Now that we have the putter clubhead style that suits your putting stoke as well as it adjusted to a more appropriate length, we can now look at some of the fundamentals of putting that you can practice to help you improve your scores this season.
Grip – have you noticed that all of the clubs in your bag have round grips, but your putter grip has a flat front? This is because while all other clubs should he gripped at the base of your fingers, the putter works best when held in the palms of your hands with your thumbs on the front (flat part of the grip)
You may have also noticed that there are also larger grips on putters these days. A larger (thicker) grip will minimize the amount of hand action in your putting stroke which reduces the chance of the club being twisted during the stroke and thus sending the ball offline. Golfers who are a bit twitchy with their nerves, or have some arthritis or other hand pain, will benefit from these larger grips. However, if the grip is too large, you will have less ‘feel’ and may find it more difficult to gauge the distance of your putts as the putter will be begin to feel unwieldy. Experiment with different grip sizes to find one you are most comfortable with.

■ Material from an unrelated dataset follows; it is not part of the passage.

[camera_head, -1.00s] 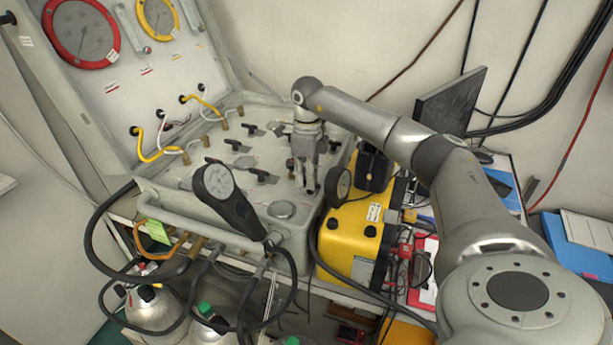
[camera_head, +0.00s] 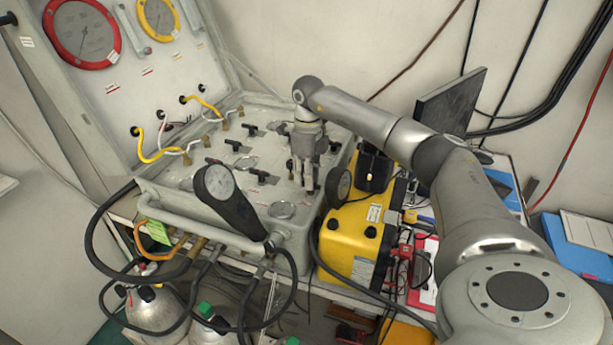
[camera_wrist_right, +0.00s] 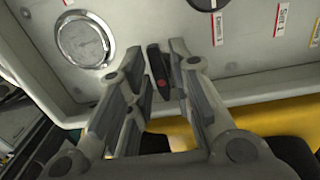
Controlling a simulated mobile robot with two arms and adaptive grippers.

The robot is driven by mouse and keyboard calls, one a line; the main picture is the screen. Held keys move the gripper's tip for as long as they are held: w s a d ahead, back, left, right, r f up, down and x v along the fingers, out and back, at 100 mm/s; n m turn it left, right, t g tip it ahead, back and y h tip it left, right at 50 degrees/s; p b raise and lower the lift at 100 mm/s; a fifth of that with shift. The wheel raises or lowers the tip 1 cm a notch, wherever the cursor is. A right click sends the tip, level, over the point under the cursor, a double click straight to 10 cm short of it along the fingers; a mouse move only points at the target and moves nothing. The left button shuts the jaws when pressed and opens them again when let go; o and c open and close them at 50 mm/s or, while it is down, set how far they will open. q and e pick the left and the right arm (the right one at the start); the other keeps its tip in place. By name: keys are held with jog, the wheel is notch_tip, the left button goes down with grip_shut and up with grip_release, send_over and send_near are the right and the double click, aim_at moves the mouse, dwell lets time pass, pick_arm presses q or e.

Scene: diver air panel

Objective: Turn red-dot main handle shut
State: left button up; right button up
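The red-dot main handle (camera_wrist_right: 158,68) is a dark, narrow lever with a red dot, on the grey panel face close to its edge. In the right wrist view it stands between the two fingers of my right gripper (camera_wrist_right: 157,52), nearer the right-hand finger. A gap shows on its left side; whether the right-hand finger touches it I cannot tell. The fingers are open. In the head view my right gripper (camera_head: 309,186) points down at the right part of the panel (camera_head: 228,181), and hides the handle there. My left gripper is not in view.
A round gauge (camera_head: 283,210) is set in the panel; several black valve handles lie behind it. A hand-held gauge (camera_head: 222,188) stands at the panel's front edge. A yellow case (camera_head: 345,246) stands close on the right. The raised lid (camera_head: 100,105) is at the left.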

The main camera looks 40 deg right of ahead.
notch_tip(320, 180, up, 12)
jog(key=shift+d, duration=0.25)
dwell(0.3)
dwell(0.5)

Aim – even the best putting stroke in the world won’t help if you are aimed in the wrong direction. Visualize that you are pouring a bucket of water on the green. Where does the water flow? Obviously, it will run off from the highest point to the lowest point. You should also take the time to walk from the spot of your ball to the hole and look at the line of your putt from the opposite side. This achieves two things. First, you will note any uphill or downhill portions of the putt that you won’t see by just looking at it from behind your ball. Second, by double checking your first impression of ‘where the water will flow’ will remove any doubt from your mind and now you can commit to the aiming point of where you want to putt your ball towards (which isn’t always directly at the hole!)

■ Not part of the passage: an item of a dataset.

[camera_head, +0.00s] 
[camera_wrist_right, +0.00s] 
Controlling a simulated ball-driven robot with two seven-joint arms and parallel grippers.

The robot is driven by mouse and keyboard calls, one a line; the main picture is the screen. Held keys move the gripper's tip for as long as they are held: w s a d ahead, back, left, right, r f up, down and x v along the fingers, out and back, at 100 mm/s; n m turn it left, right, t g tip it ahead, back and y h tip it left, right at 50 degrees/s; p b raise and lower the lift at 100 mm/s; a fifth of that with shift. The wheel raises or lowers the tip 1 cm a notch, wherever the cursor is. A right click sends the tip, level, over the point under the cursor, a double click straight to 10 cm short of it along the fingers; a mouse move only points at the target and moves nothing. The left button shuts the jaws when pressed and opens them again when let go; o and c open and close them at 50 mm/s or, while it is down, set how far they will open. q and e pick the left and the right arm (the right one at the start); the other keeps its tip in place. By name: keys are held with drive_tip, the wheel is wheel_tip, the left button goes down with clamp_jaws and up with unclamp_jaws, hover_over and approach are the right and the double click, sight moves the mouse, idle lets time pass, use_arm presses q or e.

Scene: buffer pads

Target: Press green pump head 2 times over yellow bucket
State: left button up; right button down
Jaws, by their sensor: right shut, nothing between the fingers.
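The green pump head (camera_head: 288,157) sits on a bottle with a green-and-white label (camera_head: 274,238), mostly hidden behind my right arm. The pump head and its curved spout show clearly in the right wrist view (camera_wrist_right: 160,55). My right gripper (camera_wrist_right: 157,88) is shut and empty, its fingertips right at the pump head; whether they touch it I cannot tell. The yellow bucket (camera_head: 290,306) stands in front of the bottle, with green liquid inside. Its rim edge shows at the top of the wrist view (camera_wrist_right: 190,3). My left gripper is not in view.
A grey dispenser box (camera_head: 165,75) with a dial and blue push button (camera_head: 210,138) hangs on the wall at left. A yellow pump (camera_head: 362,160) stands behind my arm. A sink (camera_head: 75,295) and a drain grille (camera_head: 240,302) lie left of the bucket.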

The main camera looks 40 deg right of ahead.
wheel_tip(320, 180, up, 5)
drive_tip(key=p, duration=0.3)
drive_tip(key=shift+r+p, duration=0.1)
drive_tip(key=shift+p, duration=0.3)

Commitment – now that you have the aiming point decided and confirmed, all you need to do is put the ball in the hole. Remember, the ball does not have a mind of its own and will only do what your putterhead commands! Always take a few practice strokes to program your brain into the length of putting stroke required to achieve your goal. A good drill to practice is to stand with a ball in your hand and underhand throw a ball to the hole. Note how far your arm swings back and through. This will give you a sense into how far back and through you should swing your putter. Remember that the putting motion is a gentle stroking motion, not a violent hitting motion.

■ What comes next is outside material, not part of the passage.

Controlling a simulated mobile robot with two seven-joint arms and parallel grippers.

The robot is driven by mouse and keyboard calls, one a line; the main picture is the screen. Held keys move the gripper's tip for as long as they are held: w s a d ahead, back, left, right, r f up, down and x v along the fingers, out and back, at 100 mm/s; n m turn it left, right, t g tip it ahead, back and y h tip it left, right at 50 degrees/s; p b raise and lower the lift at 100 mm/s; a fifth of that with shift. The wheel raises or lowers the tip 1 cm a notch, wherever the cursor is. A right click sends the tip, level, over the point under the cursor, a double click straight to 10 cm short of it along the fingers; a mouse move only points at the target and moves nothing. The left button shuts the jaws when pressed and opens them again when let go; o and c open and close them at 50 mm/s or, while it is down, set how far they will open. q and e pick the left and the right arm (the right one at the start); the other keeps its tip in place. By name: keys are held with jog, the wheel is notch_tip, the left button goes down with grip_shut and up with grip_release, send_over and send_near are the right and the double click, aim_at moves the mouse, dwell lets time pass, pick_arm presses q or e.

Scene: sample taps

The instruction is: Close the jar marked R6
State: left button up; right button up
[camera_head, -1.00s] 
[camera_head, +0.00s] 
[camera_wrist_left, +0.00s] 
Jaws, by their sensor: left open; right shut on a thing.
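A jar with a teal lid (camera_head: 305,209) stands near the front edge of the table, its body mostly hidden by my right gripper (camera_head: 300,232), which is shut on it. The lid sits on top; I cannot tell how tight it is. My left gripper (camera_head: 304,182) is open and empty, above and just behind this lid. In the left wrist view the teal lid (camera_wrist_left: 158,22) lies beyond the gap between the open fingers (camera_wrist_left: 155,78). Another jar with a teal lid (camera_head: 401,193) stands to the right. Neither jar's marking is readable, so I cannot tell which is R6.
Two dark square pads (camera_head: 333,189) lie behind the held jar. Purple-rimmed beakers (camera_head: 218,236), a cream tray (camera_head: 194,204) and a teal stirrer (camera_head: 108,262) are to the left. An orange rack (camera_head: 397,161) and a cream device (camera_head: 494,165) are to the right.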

You’ve taken the time to aim your putt properly and now have taken a few practice strokes to gauge the feel. Now all you have to do is COMMIT to the putt. What this means is to replicate you practice strokes as best you can and please FOLLOW THROUGH (your putter head should swing through the ball and not just stop at the point of contact) - this is the only way to guarantee that your putterhead will propel the ball toward the intended target. All of your preparation is wasted if you do not commit to your goal and give the ball its command to GO IN THE HOLE!
Remember that not even the best golf professionals make every putt, all you can do is prepare properly and commit to the best of your ability. Once the ball leaves the ball leaves your putterface everything is out of your hands, but if you do your best on every putt your putting will certainly improve!